The Moment This Quitter Decided Yes, I Can

I am a quitter.

In all seriousness, I am a legit quitter. I quit friendships and relationships and hobbies and jobs. I quit law school. I'm convinced that I'm not wired for struggle. When the universe (or creator, or God, or gods, or whatever you want to call it) created all of us and our perfectly gorgeous, sophisticated acute response systems, it forgot to equip me with all of the options. And I think this because anytime something gets messy, or hard, or complicated, my hyperactive flight response kicks in and tells me, “YOU CANNOT, under any circumstances, no matter what, stay here and fight for this. You aren’t supposed to. Do you value yourself? Do you want to live to tell about this? Then, you know you are supposed to choose flight. FLY, BABY, FLY”. So that's what I do and that's what I've done for my 30-something years on the planet. There have been casualties to this approach, as you can imagine. Many casualties and many consequences.

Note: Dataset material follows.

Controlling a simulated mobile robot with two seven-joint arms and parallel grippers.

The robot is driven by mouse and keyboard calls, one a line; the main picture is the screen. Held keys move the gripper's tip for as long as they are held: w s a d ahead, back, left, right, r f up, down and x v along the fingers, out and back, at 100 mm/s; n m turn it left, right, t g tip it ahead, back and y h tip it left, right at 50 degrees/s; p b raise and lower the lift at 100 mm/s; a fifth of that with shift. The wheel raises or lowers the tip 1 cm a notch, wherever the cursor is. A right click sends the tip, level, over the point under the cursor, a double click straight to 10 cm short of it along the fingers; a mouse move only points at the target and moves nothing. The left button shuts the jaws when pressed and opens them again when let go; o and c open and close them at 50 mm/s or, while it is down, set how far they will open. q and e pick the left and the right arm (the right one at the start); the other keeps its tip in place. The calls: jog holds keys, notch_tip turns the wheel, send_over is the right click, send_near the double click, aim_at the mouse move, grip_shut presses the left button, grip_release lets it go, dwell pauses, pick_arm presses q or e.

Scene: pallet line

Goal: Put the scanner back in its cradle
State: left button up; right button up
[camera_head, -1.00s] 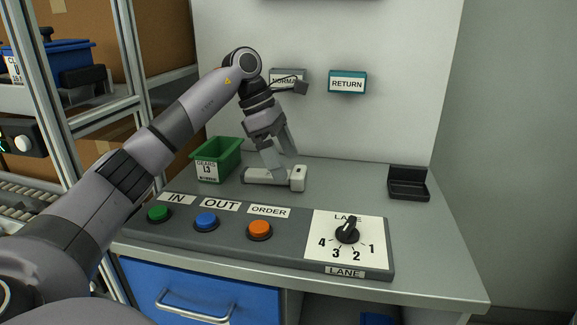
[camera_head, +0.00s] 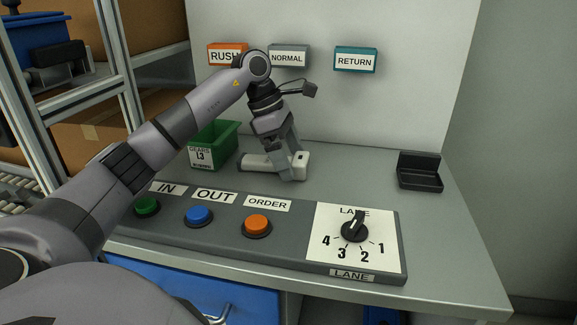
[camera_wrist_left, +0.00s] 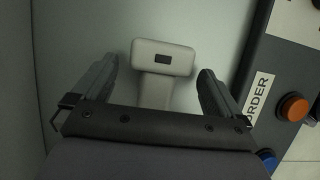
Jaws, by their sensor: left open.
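The pale grey scanner (camera_head: 301,160) lies on the grey bench, its head to the right and its handle to the left. My left gripper (camera_head: 288,162) is open at the scanner, with a finger in front of part of it. In the left wrist view the scanner (camera_wrist_left: 163,58) lies between the open fingers of the left gripper (camera_wrist_left: 158,75), with gaps on both sides. A black open-topped holder (camera_head: 420,181), which looks like the cradle, stands empty at the bench's right. My right gripper is not in view.
A green bin (camera_head: 227,150) stands left of the scanner. A control panel (camera_head: 290,238) with buttons and a lane dial runs along the front. RUSH (camera_head: 226,55), NORMAL (camera_head: 289,57) and RETURN (camera_head: 355,60) signs hang behind. The bench between scanner and holder is clear.

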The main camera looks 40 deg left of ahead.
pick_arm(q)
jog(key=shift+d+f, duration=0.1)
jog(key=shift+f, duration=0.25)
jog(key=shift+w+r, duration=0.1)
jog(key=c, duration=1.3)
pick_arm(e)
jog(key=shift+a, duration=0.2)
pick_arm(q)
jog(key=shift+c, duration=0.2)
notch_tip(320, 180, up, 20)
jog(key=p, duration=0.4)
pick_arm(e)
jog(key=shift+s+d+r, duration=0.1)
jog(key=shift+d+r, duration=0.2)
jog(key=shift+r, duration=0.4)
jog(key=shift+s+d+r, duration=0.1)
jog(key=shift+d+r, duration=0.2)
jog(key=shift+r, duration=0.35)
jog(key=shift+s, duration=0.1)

Despite my aversion of sticktoitiveness to, or let’s be honest, basically, anything uncomfortable or difficult, one winter, after far too many bottomless mimosas, my best friend and I agreed to run a half marathon together. It seemed, quite literally, impossible (and ridiculous!) but we were drunk and giddy enough to make a pact. And so I signed up for a half marathon and I half-believed (more like 22% believed) I would ever get to the starting line.

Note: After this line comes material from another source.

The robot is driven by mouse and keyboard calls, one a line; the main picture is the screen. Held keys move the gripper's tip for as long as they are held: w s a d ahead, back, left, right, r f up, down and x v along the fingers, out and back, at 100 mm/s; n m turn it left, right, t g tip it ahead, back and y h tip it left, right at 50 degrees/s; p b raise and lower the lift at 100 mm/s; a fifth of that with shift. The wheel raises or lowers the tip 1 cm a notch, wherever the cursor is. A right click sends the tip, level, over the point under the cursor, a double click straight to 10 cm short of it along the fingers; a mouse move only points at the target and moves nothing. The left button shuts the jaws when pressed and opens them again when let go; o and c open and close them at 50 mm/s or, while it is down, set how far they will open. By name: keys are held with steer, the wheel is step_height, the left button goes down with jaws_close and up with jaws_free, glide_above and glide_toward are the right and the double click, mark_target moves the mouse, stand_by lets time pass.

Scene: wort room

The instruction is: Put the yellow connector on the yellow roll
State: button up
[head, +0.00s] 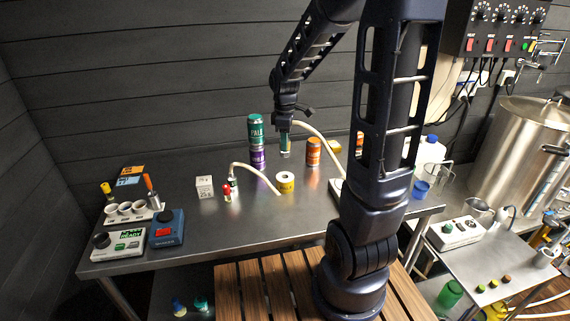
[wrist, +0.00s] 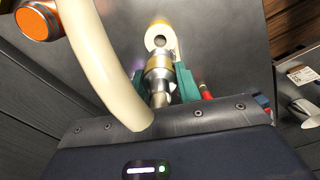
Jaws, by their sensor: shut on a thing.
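The yellow connector is a metal fitting with a yellow band (wrist: 159,62) on the end of a cream hose (wrist: 100,62). My gripper (wrist: 160,84), with teal fingers, is shut on it in the wrist view. In the head view my gripper (head: 285,146) hangs above the steel table, pointing down. The yellow roll (head: 285,187), white on top with a yellow side, stands on the table below my gripper. In the wrist view the roll (wrist: 160,33) shows just beyond the connector's tip. I cannot tell the exact gap between them.
Green (head: 255,128), purple (head: 258,158) and orange (head: 314,152) cans stand behind. A small white box (head: 205,187) stands left.

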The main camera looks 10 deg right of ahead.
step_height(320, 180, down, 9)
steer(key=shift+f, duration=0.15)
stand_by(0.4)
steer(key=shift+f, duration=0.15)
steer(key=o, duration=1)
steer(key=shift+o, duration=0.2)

But, I’ll be damned, I stuck to my training plan. I went for my runs when I didn’t feel like it. I ran in the rain, sleet, and cold-ass Colorado air. I ran at night, with a headlamp. I ran at the butt-crack of dawn. Many times, I ran past very hungry-looking coyotes, and if that isn’t an indication that my primal instincts were changing, then I don’t know what is.

I could feel myself evolving over the course of my training cycle and my whole body buzzed and sparked with this newfound yearning to tough it out, to hunker down.

But it wasn't until I toed the start line of my very first half marathon that everything clicked into place and I thought, “YES I CAN”.

Yes, I can do this. Yes, I can finish. Yes, I can dig deep and sit with the hard and the painful, and the uncomfortable and the tough. YES, I FUCKING CAN.

And guess what? I did. I finished that half, and have then fought through two more, even with hip flexor issues, plantar fasciitis, a heel spur and a particularly tough bout of runner’s knee. And now, I’m signed up for my first full marathon. Even typing that makes my heart flutter, and those imaginary FLY, BABY, FLY wings start sprouting. And I know I will be constantly participating in this dialogue with myself, telling that quitter voice to shut the hell up already because we have work to do.

Deep down, on some very instinctual level, I know that when I finally toe that marathon start line in December, the only voice chiming in will be the one saying, YES, I CAN. YES, I FUCKING CAN.